Direction »
Restate verbatim the lines between the one holding "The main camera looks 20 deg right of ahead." and the one holding "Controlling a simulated", both included, and no others.

Provided material »

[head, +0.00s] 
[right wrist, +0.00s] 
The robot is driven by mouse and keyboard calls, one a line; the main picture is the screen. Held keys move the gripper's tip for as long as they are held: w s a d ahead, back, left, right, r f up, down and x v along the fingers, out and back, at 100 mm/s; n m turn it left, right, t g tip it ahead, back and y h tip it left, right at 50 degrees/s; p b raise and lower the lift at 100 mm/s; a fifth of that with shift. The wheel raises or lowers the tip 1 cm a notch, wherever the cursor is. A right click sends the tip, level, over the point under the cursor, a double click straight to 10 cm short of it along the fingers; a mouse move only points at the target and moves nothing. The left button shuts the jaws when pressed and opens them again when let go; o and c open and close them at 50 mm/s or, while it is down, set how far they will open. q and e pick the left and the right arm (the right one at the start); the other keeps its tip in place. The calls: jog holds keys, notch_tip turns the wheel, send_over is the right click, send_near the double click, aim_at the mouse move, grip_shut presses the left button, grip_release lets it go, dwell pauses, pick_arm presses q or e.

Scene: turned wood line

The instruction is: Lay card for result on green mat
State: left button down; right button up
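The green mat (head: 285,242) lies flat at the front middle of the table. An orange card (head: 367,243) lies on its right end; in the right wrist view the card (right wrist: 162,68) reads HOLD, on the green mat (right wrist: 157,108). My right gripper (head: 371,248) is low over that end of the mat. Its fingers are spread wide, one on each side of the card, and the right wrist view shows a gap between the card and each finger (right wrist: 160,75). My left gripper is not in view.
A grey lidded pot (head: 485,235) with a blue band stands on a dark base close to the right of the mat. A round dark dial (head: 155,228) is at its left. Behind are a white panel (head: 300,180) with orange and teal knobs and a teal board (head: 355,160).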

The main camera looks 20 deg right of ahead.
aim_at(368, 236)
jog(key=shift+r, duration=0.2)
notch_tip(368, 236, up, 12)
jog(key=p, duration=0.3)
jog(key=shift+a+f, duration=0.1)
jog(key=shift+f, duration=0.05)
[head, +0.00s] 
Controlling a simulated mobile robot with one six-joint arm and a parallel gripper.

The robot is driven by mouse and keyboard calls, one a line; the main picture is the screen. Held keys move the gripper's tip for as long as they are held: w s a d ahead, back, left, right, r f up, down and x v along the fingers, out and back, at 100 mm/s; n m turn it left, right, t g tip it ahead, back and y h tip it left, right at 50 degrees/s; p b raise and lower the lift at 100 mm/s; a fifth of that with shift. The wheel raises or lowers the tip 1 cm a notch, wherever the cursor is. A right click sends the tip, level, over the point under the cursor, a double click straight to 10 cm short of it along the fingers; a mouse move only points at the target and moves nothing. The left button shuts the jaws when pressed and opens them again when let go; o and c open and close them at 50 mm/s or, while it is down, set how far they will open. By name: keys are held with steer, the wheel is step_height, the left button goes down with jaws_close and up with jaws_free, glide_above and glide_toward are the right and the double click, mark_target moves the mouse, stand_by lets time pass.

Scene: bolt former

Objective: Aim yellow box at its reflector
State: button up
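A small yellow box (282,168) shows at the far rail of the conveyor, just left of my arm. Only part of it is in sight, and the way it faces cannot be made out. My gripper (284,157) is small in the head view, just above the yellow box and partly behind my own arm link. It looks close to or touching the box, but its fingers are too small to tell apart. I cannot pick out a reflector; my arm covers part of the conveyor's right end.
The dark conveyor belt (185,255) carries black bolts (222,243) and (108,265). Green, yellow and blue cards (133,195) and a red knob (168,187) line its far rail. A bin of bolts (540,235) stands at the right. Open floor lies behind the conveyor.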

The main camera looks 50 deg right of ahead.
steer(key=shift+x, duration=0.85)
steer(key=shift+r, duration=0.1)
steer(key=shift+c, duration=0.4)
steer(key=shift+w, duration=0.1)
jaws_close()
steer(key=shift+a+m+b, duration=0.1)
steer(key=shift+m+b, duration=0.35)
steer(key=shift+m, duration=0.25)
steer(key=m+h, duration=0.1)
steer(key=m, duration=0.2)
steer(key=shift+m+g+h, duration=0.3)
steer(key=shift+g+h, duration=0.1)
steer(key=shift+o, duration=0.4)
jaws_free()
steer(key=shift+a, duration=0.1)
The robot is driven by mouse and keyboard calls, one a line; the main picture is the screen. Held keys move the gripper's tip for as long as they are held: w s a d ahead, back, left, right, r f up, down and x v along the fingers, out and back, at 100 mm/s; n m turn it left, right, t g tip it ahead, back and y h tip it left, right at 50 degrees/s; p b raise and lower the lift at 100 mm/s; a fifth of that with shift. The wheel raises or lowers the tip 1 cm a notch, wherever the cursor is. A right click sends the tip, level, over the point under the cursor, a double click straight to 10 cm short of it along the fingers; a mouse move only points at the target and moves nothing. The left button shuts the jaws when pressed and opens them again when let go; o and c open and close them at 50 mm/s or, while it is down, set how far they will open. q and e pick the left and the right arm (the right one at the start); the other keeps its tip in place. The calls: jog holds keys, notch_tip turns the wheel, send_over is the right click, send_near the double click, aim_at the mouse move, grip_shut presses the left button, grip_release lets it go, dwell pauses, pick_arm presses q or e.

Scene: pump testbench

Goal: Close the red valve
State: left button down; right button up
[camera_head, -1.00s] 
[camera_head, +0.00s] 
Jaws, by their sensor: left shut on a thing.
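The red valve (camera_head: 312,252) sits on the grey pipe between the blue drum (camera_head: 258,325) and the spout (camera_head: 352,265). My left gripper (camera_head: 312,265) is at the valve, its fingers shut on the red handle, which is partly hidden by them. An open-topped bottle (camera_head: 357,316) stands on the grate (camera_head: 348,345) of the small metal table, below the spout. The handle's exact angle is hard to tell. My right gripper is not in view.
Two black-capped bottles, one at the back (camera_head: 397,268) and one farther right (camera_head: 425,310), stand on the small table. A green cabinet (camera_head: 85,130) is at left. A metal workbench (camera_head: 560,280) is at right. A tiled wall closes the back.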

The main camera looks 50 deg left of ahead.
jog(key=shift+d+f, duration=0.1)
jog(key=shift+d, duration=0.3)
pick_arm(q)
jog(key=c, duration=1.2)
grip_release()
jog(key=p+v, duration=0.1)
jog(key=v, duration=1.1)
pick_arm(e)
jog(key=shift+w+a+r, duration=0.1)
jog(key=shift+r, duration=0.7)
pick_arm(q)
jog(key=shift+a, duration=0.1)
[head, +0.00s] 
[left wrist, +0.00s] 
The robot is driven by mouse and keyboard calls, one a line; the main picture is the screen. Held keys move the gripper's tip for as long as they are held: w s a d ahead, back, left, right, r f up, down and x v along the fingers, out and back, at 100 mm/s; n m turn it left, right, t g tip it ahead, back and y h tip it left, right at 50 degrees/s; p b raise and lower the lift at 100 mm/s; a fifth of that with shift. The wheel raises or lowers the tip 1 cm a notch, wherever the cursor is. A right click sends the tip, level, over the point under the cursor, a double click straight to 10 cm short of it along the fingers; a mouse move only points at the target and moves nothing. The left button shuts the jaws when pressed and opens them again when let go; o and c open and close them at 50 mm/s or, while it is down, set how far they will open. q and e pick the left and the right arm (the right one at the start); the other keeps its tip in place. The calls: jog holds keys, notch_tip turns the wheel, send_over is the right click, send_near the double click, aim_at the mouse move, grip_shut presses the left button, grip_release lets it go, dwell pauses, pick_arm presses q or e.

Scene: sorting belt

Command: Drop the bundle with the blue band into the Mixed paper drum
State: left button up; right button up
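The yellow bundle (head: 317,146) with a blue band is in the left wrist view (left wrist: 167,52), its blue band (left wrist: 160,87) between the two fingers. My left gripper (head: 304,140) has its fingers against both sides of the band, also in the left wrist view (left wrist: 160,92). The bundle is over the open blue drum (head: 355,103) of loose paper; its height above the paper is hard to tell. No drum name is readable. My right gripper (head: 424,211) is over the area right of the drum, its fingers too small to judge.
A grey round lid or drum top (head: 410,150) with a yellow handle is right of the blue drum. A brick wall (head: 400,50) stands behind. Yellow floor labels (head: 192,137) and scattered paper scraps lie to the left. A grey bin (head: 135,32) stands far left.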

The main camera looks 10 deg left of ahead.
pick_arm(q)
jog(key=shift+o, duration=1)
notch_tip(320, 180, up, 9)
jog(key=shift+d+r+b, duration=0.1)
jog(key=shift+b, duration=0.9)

Full answer »
The main camera looks 20 deg right of ahead.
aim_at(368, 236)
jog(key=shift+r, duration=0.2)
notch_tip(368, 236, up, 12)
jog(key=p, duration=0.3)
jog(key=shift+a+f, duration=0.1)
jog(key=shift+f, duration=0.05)
[head, +0.00s] 
Controlling a simulated mobile robot with one six-joint arm and a parallel gripper.

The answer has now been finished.